The Shroud of Turin is a centuries old linen cloth that bears the image of a man that millions believe to be Jesus of Nazareth. However, the origin and authenticity of the Shroud of Turin has been in question for centuries and numerous scientific investigations on the piece of linen has failed to resolve the debate over whether the cloth is a miracle, an elaborate hoax, or an accident of circumstances? Now, a new study published in the journal Meccanica claims that characteristics of the shroud may have been caused by an earthquake and that the shroud may be real after all.
The Shroud of Turin, which bears a faint image of a man’s face and torso, is said to be the fabric that covered Jesus’ body after his crucifixion in 33 AD. Proponents of this idea claim that the image depicts physical trauma in a manner consistent with crucifixion. Though the Catholic Church doesn’t have an official position on the cloth, the relic is visited by tens of thousands of worshippers at the in the royal chapel of the Cathedral of Saint John the Baptist in Turin, northern Italy.

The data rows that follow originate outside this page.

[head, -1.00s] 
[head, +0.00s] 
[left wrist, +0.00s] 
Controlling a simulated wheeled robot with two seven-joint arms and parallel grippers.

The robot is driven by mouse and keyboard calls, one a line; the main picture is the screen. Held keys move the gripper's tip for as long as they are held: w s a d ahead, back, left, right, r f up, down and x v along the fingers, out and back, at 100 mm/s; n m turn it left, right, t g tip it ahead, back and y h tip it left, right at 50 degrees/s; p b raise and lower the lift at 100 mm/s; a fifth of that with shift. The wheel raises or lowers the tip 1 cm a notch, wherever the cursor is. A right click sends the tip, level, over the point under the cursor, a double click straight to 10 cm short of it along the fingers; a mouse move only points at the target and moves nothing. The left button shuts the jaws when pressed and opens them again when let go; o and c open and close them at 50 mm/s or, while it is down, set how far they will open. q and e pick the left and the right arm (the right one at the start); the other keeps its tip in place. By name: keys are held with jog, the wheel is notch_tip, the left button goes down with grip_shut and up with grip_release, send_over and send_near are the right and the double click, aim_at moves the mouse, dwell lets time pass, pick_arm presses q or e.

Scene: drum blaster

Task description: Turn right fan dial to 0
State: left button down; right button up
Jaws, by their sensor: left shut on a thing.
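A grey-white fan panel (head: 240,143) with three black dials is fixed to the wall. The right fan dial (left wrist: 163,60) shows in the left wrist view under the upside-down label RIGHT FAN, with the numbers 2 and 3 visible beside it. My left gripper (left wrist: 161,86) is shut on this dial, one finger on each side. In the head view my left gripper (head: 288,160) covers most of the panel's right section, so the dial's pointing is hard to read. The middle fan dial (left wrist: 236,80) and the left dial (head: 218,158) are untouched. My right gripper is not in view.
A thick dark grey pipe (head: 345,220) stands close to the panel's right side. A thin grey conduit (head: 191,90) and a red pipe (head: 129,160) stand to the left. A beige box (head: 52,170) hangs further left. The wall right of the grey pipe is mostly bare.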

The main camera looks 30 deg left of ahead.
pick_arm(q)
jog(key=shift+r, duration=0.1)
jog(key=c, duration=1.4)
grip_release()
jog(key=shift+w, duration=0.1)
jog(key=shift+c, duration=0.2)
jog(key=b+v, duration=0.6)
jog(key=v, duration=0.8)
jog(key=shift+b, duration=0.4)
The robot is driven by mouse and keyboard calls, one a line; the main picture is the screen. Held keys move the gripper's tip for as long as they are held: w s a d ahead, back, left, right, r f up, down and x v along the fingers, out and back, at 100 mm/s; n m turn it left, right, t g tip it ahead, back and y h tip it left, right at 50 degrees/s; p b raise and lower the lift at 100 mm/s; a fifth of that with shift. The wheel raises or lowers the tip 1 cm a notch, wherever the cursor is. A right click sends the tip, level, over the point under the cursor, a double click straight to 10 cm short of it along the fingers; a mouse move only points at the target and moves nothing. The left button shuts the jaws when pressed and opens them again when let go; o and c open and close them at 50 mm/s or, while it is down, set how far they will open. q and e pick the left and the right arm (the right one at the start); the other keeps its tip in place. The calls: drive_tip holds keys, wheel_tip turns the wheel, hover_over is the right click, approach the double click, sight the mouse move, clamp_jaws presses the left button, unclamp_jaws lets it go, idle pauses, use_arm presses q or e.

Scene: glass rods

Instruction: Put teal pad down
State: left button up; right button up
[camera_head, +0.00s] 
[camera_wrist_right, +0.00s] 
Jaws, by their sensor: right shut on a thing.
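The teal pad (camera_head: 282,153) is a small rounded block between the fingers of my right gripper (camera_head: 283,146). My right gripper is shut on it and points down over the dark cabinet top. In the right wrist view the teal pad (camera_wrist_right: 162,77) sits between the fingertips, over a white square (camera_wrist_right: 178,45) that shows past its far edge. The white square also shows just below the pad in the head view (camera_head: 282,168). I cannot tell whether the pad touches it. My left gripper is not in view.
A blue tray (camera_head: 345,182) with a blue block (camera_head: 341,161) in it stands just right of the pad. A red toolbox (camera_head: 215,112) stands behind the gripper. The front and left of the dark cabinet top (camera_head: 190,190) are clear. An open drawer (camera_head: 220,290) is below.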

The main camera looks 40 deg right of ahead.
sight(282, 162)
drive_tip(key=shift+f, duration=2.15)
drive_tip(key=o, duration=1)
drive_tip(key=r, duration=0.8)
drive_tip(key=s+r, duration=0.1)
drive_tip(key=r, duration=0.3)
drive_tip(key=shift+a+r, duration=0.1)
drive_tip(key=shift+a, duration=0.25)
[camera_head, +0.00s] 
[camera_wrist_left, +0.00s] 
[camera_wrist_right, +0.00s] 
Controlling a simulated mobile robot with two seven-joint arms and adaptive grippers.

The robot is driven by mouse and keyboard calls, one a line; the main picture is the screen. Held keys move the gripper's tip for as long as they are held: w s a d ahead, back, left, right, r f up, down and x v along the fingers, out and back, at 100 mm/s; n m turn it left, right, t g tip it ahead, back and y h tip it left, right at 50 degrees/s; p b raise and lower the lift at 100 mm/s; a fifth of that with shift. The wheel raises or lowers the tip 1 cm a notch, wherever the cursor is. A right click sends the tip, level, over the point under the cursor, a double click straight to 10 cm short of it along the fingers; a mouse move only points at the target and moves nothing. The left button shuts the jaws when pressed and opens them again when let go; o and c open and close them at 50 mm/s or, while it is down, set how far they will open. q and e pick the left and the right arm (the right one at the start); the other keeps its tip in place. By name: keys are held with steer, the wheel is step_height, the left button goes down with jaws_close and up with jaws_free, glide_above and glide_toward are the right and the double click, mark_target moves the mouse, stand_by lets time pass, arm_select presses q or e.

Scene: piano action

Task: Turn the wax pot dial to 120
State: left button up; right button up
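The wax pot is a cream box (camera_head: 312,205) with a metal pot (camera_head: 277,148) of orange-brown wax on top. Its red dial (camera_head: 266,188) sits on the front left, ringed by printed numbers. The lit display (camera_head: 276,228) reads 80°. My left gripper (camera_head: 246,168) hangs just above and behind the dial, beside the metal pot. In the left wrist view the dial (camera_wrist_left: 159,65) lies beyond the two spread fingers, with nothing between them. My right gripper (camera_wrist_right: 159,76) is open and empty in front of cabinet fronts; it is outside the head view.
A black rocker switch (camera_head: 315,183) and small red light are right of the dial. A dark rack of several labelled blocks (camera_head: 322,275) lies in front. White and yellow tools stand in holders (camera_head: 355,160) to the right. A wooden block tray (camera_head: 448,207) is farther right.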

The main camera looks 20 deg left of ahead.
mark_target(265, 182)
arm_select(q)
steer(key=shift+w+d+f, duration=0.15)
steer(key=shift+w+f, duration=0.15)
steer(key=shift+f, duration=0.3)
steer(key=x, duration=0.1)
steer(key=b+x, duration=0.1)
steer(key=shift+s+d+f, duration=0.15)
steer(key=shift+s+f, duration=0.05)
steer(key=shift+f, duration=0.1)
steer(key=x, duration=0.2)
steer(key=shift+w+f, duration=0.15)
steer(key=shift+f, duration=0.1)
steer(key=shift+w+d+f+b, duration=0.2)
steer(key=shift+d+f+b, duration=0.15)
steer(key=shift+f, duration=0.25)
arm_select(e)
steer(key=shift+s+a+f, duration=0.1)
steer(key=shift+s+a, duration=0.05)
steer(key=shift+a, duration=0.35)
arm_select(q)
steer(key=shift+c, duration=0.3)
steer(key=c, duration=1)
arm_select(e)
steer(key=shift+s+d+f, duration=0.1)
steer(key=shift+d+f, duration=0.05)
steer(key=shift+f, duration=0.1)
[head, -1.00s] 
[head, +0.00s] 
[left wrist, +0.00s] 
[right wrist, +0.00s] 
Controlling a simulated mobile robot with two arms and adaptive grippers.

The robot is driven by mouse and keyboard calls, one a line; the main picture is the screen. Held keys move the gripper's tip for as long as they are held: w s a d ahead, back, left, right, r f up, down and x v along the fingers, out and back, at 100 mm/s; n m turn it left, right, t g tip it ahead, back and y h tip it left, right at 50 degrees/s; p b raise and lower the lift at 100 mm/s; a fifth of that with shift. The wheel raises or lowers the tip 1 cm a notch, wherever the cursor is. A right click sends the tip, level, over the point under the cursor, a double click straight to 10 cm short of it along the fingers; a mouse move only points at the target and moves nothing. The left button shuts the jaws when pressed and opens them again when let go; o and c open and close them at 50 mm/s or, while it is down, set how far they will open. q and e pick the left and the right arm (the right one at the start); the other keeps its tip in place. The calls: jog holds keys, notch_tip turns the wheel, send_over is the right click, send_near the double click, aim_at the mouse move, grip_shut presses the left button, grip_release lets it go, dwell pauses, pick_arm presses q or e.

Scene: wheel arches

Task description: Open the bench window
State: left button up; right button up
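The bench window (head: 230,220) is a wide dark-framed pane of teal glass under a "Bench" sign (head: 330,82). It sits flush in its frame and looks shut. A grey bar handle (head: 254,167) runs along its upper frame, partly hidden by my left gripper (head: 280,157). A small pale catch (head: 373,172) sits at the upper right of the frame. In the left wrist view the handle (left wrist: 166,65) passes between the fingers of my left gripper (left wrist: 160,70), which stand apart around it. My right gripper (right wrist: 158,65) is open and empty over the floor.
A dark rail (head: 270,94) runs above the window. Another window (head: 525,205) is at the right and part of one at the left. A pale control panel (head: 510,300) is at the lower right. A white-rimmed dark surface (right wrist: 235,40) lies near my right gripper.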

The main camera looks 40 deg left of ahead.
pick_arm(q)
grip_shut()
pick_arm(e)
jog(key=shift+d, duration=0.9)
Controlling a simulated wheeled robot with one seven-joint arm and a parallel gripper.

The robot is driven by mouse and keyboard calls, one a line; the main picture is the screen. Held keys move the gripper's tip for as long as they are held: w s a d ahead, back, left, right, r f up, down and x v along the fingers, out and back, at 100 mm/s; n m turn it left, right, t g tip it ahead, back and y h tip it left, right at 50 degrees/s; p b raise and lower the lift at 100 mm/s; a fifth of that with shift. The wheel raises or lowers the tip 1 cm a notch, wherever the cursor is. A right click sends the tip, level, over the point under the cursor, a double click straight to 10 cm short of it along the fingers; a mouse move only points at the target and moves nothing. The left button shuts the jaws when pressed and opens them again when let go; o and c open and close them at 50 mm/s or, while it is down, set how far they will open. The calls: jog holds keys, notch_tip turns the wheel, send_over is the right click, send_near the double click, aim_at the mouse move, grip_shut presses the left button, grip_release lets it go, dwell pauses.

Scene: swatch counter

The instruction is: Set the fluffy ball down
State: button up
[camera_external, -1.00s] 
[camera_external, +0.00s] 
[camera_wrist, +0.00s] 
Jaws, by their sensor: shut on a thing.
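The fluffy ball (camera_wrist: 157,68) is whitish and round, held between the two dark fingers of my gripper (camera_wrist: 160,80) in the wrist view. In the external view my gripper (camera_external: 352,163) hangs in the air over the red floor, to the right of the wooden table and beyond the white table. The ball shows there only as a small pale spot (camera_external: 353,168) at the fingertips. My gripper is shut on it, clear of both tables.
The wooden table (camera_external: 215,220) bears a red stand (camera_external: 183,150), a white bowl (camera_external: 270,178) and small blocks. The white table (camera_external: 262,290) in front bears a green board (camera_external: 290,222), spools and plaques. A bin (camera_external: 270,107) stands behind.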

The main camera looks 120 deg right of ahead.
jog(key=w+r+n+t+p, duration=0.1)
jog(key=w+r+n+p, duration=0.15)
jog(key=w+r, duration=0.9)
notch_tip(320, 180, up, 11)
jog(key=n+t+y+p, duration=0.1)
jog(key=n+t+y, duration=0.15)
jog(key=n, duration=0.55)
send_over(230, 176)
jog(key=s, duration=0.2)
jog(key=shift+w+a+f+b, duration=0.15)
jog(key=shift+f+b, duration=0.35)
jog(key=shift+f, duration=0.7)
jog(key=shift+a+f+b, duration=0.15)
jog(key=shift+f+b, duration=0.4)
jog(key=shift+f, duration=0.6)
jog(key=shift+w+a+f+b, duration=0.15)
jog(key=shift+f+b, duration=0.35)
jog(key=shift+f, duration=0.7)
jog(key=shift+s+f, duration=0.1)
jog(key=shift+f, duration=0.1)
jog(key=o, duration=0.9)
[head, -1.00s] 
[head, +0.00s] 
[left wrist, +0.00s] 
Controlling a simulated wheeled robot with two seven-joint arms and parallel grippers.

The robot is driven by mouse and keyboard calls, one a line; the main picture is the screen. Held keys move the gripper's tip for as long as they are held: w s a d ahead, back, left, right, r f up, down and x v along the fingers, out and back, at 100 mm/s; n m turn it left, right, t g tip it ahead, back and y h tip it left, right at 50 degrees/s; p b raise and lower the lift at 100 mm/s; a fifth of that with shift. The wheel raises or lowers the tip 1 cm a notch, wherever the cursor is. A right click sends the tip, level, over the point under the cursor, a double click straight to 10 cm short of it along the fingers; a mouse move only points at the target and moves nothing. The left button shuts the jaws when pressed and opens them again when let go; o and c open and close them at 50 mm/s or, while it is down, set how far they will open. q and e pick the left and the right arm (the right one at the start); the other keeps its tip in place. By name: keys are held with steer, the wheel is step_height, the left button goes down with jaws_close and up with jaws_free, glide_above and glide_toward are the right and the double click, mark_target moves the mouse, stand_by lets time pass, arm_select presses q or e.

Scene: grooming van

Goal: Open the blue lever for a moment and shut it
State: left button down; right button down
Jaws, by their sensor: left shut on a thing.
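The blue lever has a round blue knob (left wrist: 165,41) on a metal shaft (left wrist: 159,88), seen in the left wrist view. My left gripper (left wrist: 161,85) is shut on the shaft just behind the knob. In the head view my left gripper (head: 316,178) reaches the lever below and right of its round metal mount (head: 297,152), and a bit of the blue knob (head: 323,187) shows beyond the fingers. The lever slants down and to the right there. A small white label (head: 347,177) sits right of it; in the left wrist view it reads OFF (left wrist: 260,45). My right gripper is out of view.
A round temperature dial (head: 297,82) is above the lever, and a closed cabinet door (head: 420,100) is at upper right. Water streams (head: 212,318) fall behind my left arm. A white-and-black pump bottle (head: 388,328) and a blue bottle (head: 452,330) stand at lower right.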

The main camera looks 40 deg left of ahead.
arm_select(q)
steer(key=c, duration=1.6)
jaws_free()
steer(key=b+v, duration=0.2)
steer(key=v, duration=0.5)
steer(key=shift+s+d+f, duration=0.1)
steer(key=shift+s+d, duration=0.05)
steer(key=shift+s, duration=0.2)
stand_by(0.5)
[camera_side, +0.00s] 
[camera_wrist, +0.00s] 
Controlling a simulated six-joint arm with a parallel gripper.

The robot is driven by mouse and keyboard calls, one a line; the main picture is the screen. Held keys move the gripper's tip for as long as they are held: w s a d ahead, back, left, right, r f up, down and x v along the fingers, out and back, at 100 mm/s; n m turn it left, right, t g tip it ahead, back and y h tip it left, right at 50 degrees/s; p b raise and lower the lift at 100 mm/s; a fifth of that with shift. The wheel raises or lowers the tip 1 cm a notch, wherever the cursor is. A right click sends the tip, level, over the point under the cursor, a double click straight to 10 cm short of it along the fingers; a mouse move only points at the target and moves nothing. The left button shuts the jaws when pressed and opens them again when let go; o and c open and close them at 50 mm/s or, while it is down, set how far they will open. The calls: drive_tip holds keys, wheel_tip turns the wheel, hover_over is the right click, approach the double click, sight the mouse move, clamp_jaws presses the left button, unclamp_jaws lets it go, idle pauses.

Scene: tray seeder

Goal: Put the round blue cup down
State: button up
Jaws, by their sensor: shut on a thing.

In 1988, radiocarbon dating tests were performed on small samples of the shroud and published in the journal Nature. The laboratories at the University of Oxford, the University of Arizona, and the Swiss Federal Institute of Technology concurred that the samples they tested dated from the Middle Ages, between 1260 and 1390 AD. But critics in favour of a much older date for the cloth allege that the samples of fabric that were tested came from a section that was used to patch up the burial shroud in the medieval period, or that the fabric had been subjected to fires, contamination and other damaged that skewed the results.
According to former Nature editor Philip Ball, “it’s fair to say that, despite the seemingly definitive tests in 1988, the status of the Shroud of Turin is murkier than ever. Not least, the nature of the image and how it was fixed on the cloth remain deeply puzzling”. The shroud has continued to remain one of the most studied and controversial objects in human history. But could the latest study have the answers?
According to the latest research, neutron emissions from an ancient earthquake that rocked Jerusalem around 2,000 years ago could have created the iconic image, as well as mixed up the radiocarbon levels leading to the erroneous conclusion that the Shroud of Turin was produced in the Middle Ages.
The group of scientists, led by Alberto Carpinteri of the Politecnico di Torino in Italy, have suggested that these neutron emissions could have interacted directly with nitrogen atoms in the linen fibres, inducing chemical reactions that created the distinctive face and body image on the shroud.
But other scientists say this newly proposed premise leaves some major questions unanswered. According to Gordon Cook, a professor of environmental geochemistry at the University of Glasgow, even if earthquake-generated neutrons could cause this kind of reaction, the study doesn’t address why this effect hasn’t been seen elsewhere in the archaeological record. Christopher Ramsey, director of the Oxford Radiocarbon Accelerator Unit, had a similar issue: “One question that would need to be addressed is why the material here is affected, but other archaeological and geological material in the ground is not.”
It seems unlikely that the new study, published in the journal Meccanica, will settle any of the long-standing disputes about how and when the cloth was made, which depend largely on faith.